Minimum Number of Hours

51The minimum number of hours below which the Directives should not have application was also a point of disagreement between representatives appearing before the Joint Committee, with the ICTU arguing for no formal limit and the Department of Labour and the FIE urging adherence to the proposed eight hour limit. The Joint Committee’s view is that it would be preferable if the lower limit were to be removed. This would eliminate any possibility that unscrupulous employers would seek to evade the impact of the legislation by deliberately reducing the working hours of their employees below eight hours a week. The ICTU representatives asserted that experience in the past with the introduction of the 18 hour cut-off for employment protection and social security leislation suggests that some employers would resort to such a manoeuvre

Agency Workers

52It is estimated that there are about 10,000 ‘agency’ workers in Ireland. The vast majority of these ‘agency’ workers (about 80%) are women. At the present moment there is little legislation protecting their position. This is an important gap in our employment legislation considering the number of workers involved. The fact that so many are women also means that protective legislation would be helpful in promoting the principle of sexual equality in the work place. Recognising this, the Government has given a commitment in the Programme for Economic and Social Progress to review legislation relating to agency workers and employment agencies. No information on the details of this legislation has so far emerged.

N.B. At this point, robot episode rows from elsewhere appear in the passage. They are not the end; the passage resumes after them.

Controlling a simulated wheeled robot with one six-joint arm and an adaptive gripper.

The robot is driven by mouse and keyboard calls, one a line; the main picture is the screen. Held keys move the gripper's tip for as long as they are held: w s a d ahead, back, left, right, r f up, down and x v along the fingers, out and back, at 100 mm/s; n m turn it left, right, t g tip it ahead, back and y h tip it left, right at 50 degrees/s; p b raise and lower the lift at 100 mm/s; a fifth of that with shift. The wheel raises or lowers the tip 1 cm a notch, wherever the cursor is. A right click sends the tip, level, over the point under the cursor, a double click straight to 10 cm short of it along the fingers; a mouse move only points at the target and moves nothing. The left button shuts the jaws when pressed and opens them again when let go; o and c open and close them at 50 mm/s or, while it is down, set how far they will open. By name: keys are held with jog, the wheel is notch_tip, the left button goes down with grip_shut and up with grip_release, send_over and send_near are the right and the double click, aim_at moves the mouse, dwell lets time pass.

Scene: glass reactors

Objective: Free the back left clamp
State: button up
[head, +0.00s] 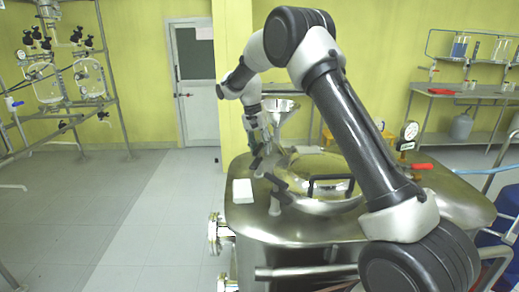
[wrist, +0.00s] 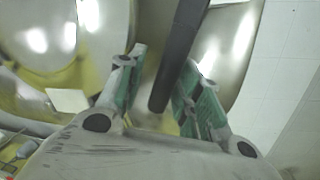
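The steel vessel's round lid (head: 320,180) has black-handled clamps along its left edge. The back left clamp (head: 256,163) shows just below my gripper (head: 262,145), and the gripper partly hides that area. In the wrist view, a long black handle (wrist: 180,55) runs between the two green-padded fingers of my gripper (wrist: 160,90). The fingers stand apart, with a gap visible on the left side of the handle. Whether the right finger touches it I cannot tell. A nearer clamp (head: 276,183) has its black handle tilted.
A white block (head: 242,191) lies on the vessel top, left of the clamps. A steel funnel (head: 280,108) rises behind my gripper. The floor to the left is clear.

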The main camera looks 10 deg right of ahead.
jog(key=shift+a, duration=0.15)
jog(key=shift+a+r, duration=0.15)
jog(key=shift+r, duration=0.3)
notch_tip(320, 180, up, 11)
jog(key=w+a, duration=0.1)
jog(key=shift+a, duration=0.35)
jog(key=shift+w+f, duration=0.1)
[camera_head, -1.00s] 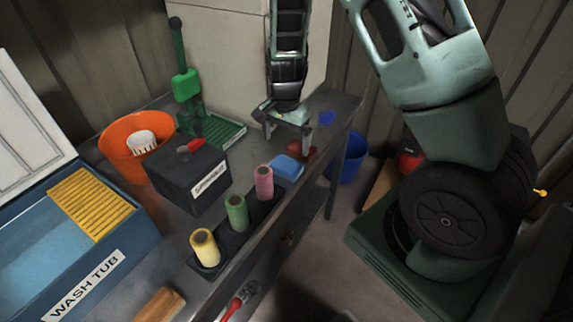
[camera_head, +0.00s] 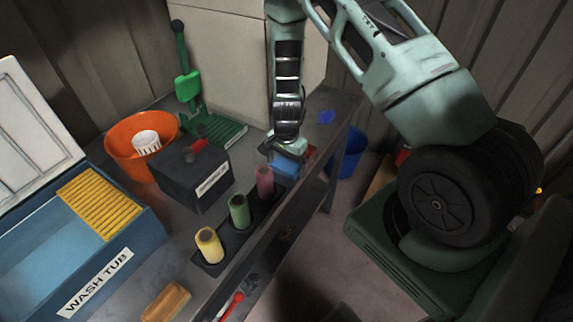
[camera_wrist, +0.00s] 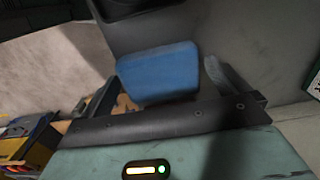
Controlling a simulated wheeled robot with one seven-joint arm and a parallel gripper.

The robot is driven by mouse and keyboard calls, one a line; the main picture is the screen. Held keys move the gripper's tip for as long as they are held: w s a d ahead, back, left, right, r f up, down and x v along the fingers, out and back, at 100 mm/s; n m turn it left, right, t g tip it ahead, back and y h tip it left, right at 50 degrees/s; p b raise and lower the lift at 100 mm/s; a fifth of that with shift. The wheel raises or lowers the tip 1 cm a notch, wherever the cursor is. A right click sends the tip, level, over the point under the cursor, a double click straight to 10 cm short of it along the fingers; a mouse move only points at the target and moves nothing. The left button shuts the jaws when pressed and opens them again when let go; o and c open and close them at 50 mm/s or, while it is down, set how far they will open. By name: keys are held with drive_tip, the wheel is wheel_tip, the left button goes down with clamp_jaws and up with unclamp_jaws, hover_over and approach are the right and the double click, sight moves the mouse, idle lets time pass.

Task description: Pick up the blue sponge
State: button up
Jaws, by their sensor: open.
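The blue sponge (camera_head: 285,168) lies on the workbench, behind the pink roll, directly under my gripper (camera_head: 286,155) in the head view. In the wrist view the sponge (camera_wrist: 158,74) fills the gap between the two fingers of my gripper (camera_wrist: 160,80). The fingers are spread, one on each side of it. I cannot tell whether either finger touches it or how far down they reach. The gripper covers part of the sponge in the head view.
A dark holder (camera_head: 225,245) with yellow, green and pink rolls stands just in front. A dark box (camera_head: 195,183) and orange bucket (camera_head: 116,163) stand left. A red thing (camera_head: 309,152) lies close right of the gripper. The bench's right edge is near.

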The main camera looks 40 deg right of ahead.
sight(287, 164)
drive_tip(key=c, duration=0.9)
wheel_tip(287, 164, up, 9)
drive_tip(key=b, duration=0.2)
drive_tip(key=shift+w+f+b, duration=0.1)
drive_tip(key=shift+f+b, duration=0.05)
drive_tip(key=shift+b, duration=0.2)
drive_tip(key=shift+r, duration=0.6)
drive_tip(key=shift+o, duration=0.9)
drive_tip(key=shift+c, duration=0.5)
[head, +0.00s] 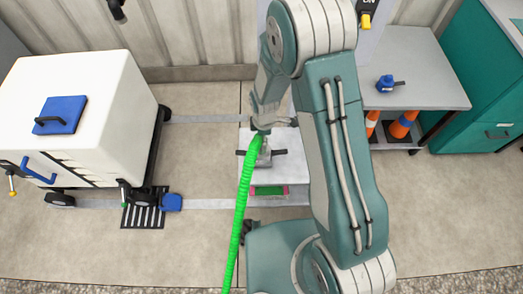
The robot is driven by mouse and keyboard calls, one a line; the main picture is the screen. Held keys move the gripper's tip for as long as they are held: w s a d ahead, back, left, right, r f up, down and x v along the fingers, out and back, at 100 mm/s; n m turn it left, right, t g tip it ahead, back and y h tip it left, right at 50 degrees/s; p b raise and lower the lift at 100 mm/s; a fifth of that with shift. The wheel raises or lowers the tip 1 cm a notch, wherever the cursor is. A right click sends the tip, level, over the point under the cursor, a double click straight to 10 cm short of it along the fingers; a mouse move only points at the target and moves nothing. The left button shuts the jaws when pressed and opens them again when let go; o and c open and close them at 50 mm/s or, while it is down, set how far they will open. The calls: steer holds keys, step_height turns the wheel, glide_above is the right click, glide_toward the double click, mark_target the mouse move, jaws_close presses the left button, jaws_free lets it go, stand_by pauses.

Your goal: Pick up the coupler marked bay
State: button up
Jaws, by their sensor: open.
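A grey coupler (264,158) with dark side handles is on a small white stand (288,170) in the middle. A bright green hose (243,205) runs from its upper end down to the bottom edge. I cannot read any bay marking on it. My gripper (262,122) is open, pointing down at the coupler's upper end, where the hose begins. From this view I cannot tell whether the fingers touch it or are around it. My arm covers the stand's right side.
A white wheeled tote (95,95) with a blue lid handle stands at left, near a black floor grate (142,212). At right, a grey table (425,75) holds a blue fitting (385,84). Orange cones (403,124) sit below, beside a teal cabinet (480,100). Floor between tote and stand is mostly clear.

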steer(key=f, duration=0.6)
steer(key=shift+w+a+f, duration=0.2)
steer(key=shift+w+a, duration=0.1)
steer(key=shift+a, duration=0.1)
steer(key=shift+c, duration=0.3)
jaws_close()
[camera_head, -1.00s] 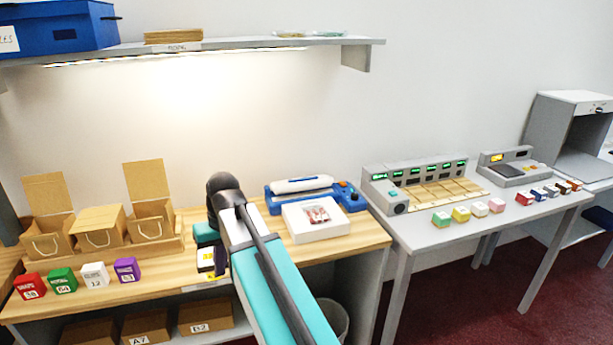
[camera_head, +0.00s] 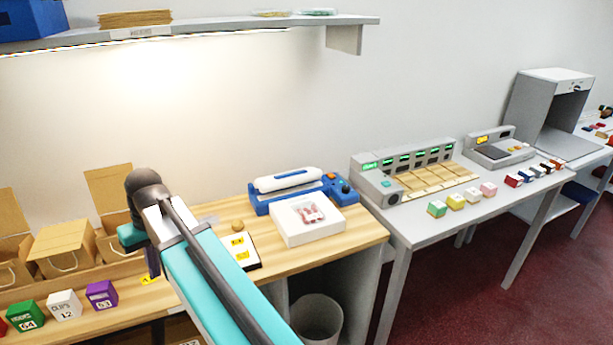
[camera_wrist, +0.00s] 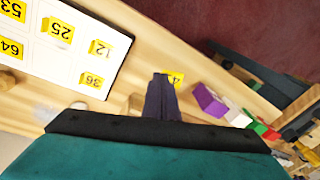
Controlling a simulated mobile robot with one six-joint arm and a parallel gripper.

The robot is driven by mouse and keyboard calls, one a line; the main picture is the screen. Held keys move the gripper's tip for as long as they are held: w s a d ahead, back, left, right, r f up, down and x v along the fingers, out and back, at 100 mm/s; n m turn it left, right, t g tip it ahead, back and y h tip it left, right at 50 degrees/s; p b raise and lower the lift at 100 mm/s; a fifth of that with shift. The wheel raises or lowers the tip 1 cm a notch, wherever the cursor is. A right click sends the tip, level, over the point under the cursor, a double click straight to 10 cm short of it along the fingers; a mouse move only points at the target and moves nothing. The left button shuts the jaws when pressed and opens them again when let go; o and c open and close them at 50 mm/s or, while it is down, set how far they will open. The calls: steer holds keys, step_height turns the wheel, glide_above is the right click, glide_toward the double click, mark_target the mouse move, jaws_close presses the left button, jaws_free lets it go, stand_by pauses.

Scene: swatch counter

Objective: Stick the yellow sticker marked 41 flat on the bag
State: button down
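My gripper (camera_wrist: 163,88) has its dark fingers together above the wooden counter. A yellow sticker (camera_wrist: 175,79) shows at the fingertips, with a "4" visible and the rest hidden by the fingers. It also shows below my gripper in the head view (camera_head: 149,281). A pale see-through patch (camera_head: 206,221), perhaps a clear bag, lies on the counter right of my gripper; the wrist view shows it faintly (camera_wrist: 62,112). Brown carriers with string handles (camera_head: 62,250) stand at the left. I cannot tell which is the bag.
A white sheet of yellow number stickers (camera_wrist: 72,48) lies beside a round wooden knob (camera_head: 237,225). Purple (camera_head: 101,294), white (camera_head: 64,305) and green (camera_head: 26,316) blocks line the front edge. A blue sealer (camera_head: 300,190) and a white tray (camera_head: 290,238) stand at the right.

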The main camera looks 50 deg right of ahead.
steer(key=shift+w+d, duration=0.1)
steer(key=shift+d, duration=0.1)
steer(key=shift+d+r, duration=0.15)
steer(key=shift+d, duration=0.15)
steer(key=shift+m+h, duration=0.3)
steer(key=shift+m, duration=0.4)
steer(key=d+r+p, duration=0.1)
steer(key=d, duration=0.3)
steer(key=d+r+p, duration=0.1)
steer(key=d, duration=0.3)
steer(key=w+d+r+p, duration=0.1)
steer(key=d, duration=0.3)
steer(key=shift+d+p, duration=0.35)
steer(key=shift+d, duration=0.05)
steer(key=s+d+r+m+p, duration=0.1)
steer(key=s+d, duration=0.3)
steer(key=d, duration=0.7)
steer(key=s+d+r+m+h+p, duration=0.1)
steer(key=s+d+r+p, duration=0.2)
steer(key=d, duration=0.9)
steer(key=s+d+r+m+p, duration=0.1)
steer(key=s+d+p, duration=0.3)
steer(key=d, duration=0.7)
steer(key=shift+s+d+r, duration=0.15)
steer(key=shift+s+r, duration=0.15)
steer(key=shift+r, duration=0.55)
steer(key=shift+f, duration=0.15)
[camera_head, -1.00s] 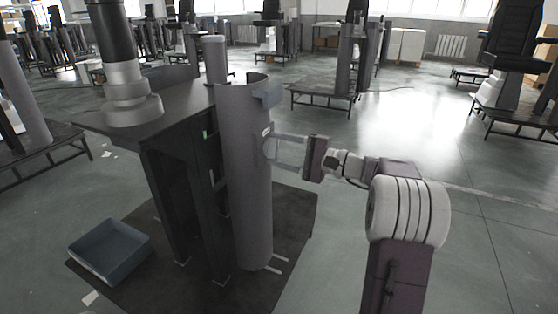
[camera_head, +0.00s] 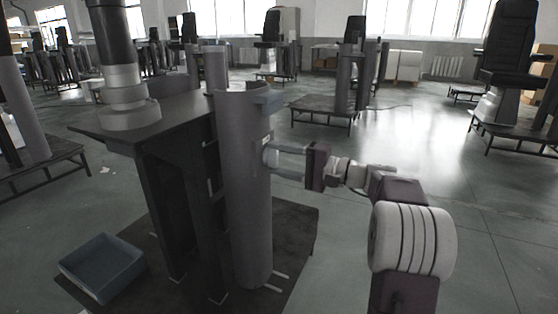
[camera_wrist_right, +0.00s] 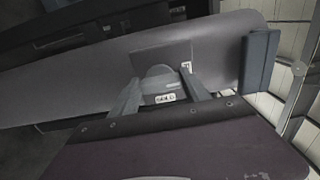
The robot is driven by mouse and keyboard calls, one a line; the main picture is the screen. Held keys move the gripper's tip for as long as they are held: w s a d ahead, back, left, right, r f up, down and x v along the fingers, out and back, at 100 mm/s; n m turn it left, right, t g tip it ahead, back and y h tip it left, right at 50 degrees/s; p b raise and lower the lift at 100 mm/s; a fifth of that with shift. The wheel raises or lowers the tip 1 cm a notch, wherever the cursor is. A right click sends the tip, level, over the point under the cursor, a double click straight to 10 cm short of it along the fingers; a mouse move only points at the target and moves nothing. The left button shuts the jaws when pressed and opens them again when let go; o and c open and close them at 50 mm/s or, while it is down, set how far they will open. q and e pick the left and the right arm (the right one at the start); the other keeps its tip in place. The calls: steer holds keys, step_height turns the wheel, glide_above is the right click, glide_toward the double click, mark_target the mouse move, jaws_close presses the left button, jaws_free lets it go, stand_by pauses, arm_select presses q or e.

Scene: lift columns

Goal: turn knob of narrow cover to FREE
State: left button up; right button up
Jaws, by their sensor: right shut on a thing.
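The narrow cover (camera_head: 246,205) is a tall grey half-round shell standing upright on the column stand. Its knob (camera_head: 269,156) is on the right side, in the upper part. My right gripper (camera_head: 272,160) reaches in from the right and is shut on the knob. In the right wrist view, the knob (camera_wrist_right: 158,75) sits between the two fingers (camera_wrist_right: 160,90) in front of a dark square plate. A small white label (camera_wrist_right: 165,98) shows by the knob, its text too small to read surely. A second small label (camera_wrist_right: 186,66) is beside it. My left gripper is not in view.
A dark tabletop (camera_head: 150,118) adjoins the cover on the left. A blue-grey block (camera_head: 267,98) juts from the cover's top edge. An open blue-grey bin (camera_head: 103,290) lies at lower left.

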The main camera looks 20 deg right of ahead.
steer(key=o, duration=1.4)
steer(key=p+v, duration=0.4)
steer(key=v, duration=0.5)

However, the Joint Committee believes that the Commission’s proposals with respect to agency workers could be an important complement to domestic legislation (as is the case with the Workers Protection (Regular Part-Time Employees) Bill and the Social Welfare Bill, 1991) and therefore urges the adoption of the Commission’s proposals in this area.

53.In view of the importance of the issues raised in this Report the Joint Committee recommends that time be made available at an early date for debate of this report in the Houses of the Oireachtas.